Bigot de Préameneu, qui avait encore obtenu de l’Assemlée un décret interdisant aux pétitionnaires de se présenter en armes à sa barre, dut se tenir caché sous le régime révolutionnaire ; après s’être prudemment dérobé, il reparut le 18 brumaire, applaudit au coup d’État de Bonaparte et fut nommé par le premier consul commissaire du gouvernement près le Tribunal de cassation, et conseiller d’État. C’est à ce poste qu’il concourut, avec Portalis, Tronchet et autres, à la rédaction des Codes. Parmi les nombreux discours qu’il prononça à la tribune du Corps législatif pour soutenir les projets de loi du Code civil, on a remarqué surtout celui qui a pour objet les Contrats ou les Obligations conventionnelles en général. Napoléon Ier le fit comte de l’Empire et officier de la Légion d’honneur, puis, à la mort de Portalis (1808), l’appela au ministère des Cultes. Il ne fit preuve, d’ailleurs, dans ces fonctions, d’aucune initiative personnelle, se bornant à exécuter exactement les ordres du maître jusqu’à la chute du gouvernement impérial. Son plus important travail était d’analyser les mandements des évêques sur les victoires de l’Empire, et d’en extraire les passages les plus saillants à la louange de l’empereur pour les insérer au Moniteur. Bigot de Préameneu, qui s’était réfugié en Bretagne à la première Restauration, en revint aux Cent-Jours, et fut appelé à la Chambre des pairs de l’Empire, mais il n’eut cette fois que le titre, plus modeste, de directeur général des cultes. Il perdit encore toutes ses dignités au second retour des Bourbons et, depuis ce temps, il ne reparut plus sur la scène politique. Vivant dans la retraite, il ne s’occupa que de visiter les prions et les hospices, dont il était administrateur. Admis en 1800, à l’Académie française, il répondit au discours de réception de l’évêque d’Hermopolis (M. de Frayssinous) : c’est même son seul titre littéraire.
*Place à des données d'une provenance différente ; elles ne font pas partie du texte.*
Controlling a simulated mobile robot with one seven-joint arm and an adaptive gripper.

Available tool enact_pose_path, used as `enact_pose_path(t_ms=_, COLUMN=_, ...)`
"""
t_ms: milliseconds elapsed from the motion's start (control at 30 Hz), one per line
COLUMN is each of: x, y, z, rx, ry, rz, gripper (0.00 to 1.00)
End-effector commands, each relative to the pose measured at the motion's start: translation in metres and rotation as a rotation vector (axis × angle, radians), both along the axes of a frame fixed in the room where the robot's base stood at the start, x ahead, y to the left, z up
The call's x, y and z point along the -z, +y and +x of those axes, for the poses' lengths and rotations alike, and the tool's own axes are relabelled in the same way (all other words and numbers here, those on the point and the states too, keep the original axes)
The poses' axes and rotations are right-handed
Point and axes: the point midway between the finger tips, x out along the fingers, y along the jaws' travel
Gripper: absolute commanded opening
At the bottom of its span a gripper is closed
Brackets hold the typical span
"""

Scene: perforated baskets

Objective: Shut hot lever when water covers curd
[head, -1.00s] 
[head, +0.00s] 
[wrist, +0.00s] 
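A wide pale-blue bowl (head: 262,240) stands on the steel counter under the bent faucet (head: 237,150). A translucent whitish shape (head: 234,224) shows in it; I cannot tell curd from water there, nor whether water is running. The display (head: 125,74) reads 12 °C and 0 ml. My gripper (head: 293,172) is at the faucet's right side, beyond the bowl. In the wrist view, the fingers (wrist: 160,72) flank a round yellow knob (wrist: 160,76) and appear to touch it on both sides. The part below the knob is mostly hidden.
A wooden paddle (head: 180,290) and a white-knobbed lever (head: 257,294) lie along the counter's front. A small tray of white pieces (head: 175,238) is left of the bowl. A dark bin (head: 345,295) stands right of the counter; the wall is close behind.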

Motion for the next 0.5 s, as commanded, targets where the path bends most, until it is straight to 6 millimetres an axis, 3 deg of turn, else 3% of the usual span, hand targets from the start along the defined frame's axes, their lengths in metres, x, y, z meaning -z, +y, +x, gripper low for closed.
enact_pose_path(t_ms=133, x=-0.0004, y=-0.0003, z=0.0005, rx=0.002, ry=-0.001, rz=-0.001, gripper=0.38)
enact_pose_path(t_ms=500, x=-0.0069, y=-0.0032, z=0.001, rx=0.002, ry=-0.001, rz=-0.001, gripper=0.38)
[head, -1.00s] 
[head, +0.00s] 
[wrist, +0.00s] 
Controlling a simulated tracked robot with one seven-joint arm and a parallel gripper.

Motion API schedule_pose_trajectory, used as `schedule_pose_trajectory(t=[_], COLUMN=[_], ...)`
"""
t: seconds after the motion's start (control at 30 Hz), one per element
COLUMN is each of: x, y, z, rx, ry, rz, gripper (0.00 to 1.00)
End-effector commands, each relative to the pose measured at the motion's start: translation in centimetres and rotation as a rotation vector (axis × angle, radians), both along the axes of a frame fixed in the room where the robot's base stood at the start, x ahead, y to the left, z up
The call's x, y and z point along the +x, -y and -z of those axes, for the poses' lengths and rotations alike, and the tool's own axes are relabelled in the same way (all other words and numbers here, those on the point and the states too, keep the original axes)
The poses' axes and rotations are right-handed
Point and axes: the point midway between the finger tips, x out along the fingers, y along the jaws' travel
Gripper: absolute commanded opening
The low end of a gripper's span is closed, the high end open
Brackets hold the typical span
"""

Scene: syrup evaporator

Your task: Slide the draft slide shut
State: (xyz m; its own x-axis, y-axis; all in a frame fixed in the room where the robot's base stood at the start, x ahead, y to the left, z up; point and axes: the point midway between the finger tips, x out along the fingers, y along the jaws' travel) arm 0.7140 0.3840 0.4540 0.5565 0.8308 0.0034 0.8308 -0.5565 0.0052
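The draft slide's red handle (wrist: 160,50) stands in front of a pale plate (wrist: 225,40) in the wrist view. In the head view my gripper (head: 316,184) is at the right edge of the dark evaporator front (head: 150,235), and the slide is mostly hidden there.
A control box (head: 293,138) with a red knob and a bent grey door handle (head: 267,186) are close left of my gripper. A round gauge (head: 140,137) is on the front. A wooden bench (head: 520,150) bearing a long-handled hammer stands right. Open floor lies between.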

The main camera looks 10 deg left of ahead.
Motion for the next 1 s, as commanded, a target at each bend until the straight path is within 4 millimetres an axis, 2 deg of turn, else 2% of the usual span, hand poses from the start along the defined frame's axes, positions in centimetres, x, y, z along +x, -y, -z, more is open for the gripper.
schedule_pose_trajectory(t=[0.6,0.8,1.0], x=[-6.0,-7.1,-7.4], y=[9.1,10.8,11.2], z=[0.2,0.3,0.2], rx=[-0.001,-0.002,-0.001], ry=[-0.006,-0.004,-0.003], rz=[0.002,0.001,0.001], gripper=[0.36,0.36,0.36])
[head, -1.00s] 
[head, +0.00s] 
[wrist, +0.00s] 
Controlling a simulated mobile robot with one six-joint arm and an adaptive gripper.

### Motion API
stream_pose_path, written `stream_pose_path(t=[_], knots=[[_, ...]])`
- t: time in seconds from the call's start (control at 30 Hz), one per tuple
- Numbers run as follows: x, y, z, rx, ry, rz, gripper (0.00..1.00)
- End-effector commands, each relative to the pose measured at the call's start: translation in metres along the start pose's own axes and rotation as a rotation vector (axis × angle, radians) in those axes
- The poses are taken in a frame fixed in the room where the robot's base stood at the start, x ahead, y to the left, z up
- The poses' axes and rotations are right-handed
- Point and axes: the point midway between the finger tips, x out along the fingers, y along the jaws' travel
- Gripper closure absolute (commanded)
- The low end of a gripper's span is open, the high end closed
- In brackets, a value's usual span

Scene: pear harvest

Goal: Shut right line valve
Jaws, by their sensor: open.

A sa mort il laissa une fortune considérable, qui était surtout le fruit de son extrême parcimonie.

MALEVILLE (Jacques, marquis de), député au Conseil des Anciens, membre du Sénat conservateur et pair de France, né à Domme (Dordogne), le 19 juin 1741, mort à Domme le 22 novembre 1824 ; fils de monsieur Pierre de Maleville et de dame Louise-Anne de Molènes, était avocat à Bordeaux avant la Révolution. En 1789, il prit parti pour les idées nouvelles, devint membre puis président du directoire du département de la Dordogne (1790), et entra ensuite au tribunal de cassation (1791). Elu, le 26 vendémiaire an IV, député de la Dordogne au Conseil des Anciens, par 280 voix (405 votants), ami de Portalis et de Barbé-Marbois, il s’opposa constamment aux mesures de violence, attaqua la loi du 9 floréal an III, qui semblait vouloir punir les citoyens d’élever leurs enfants dans les idées royalistes, appuya la proposition d’abroger la loi du 8 brumaire an IV, et s’éleva contre l’ingérence du Directoire dans les affaires, et contre les innovations que l’on voulait introduire dans le code d’instruction criminelle. Quoique de parti clichyen, il échappa aux proscriptions du 18 fructidor, demanda (21 nivôse an VI) que la nomination des membres des tribunaux criminels restât attribuée aux assemblées électorales, et parla en faveur du rétablissement de la contrainte par corps et contre les nouvelles dispositions de la loi qui accordait des avantages excessifs aux enfants illégitimes. Réélu au Conseil des Anciens, son élection fut annulée en floréal an VII. Il adhéra au 18 brumaire et fut rappelé, le 11 germinal an VIII, au tribunal de cassation, dont il présida peu après la section civile, en remplacement de Troncher, du préparer le projet du code civil. Membre de la Légion d’honneur (4 frimaire an XII), président de la cour de Cassation (29 floréal suivant), il fut créé comte de l’empire le 26 avril 1808. Il vota, en avril 1814, la déchéance de l’empereur et le retour des Bourbons, qui le nommèrent pair de France, le 4 juin 1814. Là, il se prononça contre la censure, et, lors du procès du maréchal Ney, vota pour la déportation. Grand-officier de la Légion d’honneur en 1817, il cessa presque entièrement, à partir de 1820, de s’occuper des affaires publiques, en raison de son état de santé. M. de Maleville a publié : Du divorce et de la séparation de corps (1801 et 2e édition 1816) ; Analyse raisonnée de la discussion du code civil au conseil d’État (4 volumes, 1804-1805 et 3e édition 1822) ; Défense de la Constitution par un ancien magistrat (1814).